[quote][quote name='Peter T Chattaway' date='08 December 2010 - 10:33 AM' timestamp='1291833210' post='236456']
Overstreet wrote:
: It's
Children of Men all over again.
No it isn't, because many of the people who praised that film (including you) were not familiar with the book, at least not during the initial wave of praise.[/quote]
I didn't mean it's the same thing
in every possible way . You might as well point out, "No, it isn't. The stories were written by different authors." All I can say is, "Well,
duh."
But, insofar as we have contemporary storytellers taking the basic premise of a pre-existing (and widely read) text and putting a new spin on it, it continues the tradition of literary variation that ranges from restaging Shakespeare to
A Muppet Christmas Carol.
And please don't bother to point out to me how
Where The Wild Things Are isn't
A Muppet Christmas Carol. I see the differences.
[quote]: As far as I'm concerned, filmmakers are free to craft a film that was "inspired by" a book as loosely or as faithfully as they like.
I look forward to your positive reappraisal of Andrew Adamson's
Narnia movies.
[/quote]
Come on. I didn't say all interpretations are created equal. Some are stronger than others. Obviously.
That this film has meant so much to so many, including myself, gives me no questions at all about its worth. There could be a completely different interpretation that stick to the book's bare-minimum details, and keeps it in territory suitable for 4-year-olds. But I think it would be difficult to make that into a good 90-plus-minute film. I'm sure somebody could do it. But I greatly admire the Jonze and Co. embellishments as a new thing.
[quote]: Especially if the author is involved and admires what's happening.
I look forward to your positive reappraisal of George Lucas's "special editions" of the
Star Wars movies.
[/quote]
Again, I never said all author-approved spinoffs are inspired.
[quote]Surely you know as well as anyone that people change over time, and that a work of art is not its author, especially when the two have been separated by over four decades.
And in this case, the movie isn't even the author's work of art to begin with.

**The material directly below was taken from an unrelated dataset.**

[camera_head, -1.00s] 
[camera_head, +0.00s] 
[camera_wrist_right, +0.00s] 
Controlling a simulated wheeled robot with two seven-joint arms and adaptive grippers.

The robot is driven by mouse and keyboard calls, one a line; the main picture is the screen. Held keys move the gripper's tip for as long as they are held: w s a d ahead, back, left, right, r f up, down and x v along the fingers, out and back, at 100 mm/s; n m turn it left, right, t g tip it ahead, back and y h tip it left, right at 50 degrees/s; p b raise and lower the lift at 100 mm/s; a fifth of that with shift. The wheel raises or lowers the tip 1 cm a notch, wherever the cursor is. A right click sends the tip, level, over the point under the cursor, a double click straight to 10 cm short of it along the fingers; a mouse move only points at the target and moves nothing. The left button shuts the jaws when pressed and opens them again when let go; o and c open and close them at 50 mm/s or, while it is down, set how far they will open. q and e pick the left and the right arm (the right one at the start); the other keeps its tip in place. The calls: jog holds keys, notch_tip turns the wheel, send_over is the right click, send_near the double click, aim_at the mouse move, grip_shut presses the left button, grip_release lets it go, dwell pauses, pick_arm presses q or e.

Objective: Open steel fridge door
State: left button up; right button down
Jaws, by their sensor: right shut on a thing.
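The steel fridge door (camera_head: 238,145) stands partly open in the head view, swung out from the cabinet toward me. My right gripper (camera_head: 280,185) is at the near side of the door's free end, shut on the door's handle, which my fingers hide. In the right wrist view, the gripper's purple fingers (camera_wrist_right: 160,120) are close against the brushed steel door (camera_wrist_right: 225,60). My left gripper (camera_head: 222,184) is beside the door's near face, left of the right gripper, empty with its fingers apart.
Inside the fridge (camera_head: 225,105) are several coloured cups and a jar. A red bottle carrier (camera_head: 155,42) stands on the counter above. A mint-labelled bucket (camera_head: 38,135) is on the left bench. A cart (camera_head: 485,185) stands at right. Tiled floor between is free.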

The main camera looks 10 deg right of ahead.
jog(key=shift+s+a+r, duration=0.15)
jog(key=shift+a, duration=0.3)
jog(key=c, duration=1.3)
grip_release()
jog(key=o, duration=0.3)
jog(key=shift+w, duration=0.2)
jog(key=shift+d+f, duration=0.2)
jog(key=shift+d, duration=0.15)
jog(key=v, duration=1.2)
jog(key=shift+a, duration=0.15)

Rather, it is a hipster Gen-Xer's appropriation of a work of art that he grew up with, and he has forced it to fit the narrative of a purportedly typical hipster Gen-Xer's life. And so, just as Adamson didn't film the Narnia books but filmed his "memory" of the books, Jonze has filmed not Sendak's book but something else instead. That might very well be good enough for Sendak, but that doesn't mean it has to be for the rest of us.
[/quote]
You say "forced it to fit the narrative of a Gen-Xer's life" and I say "found interesting interpretive resonance between a story from his own childhood and his adult experience of parent/child relations, child psychology, adult psychology, and the tensions inherent in growing up, being rebellious, being obedient, and working through a loss."
[quote]Ryan H. wrote:
: They sure are. But they better make something that's at least as strong as the original work.
Quite so. Although I have sometimes gotten a kick out of films that were weaker than the book but deliberately subverted themes in the book that I thought were questionable to begin with (e.g.
I, Robot).[/quote]
Why must they make something as strong as the original work? Maybe somebody sees a present-day reconextualizing of "Richard the III" as worthwhile. In doing they, they may well be *narrowing* the original text for the sake of seeing current events through the story's lens. But that doesn't mean it isn't worth doing.
"The True Story of the Three Little Pigs", a popular illustrated storybook, leans toward adults by inviting us to see things from the wolf's point of view. Very tongue-in-cheek. It isn't timeless like the famous fable of The Three Little Pigs. But was it worth doing? In this case, definitely. It's a fantastic coffee table book of creative graphic design and playful imagination.
Is "Wicked" as great as The Wizard of Oz? Nope. Worth doing, even though it plays to adult sensibilities more than the original did? Absolutely. It's a whole new thing, and because it's well-made, it adds to our stock of worthwhile available imaginative experience.
All of this debate has just convinced me to include
Where the Wild Things Are - the movie - on my list of great, unlikely Christmastime films, in an article and perhaps in an upcoming Kindlings Muse. Consider what happens when a child is declared king, and then consider the distinction of the particular child who
is king, and consider the differing effects of his leadership on those who gather around him. We're inclined to need a king. We're inclined to believe that "a child will lead them." But what kind of child. And what is the relevance of a loving, longsuffering mother to this story?
Edited by Overstreet, 08 December 2010 - 01:53 PM.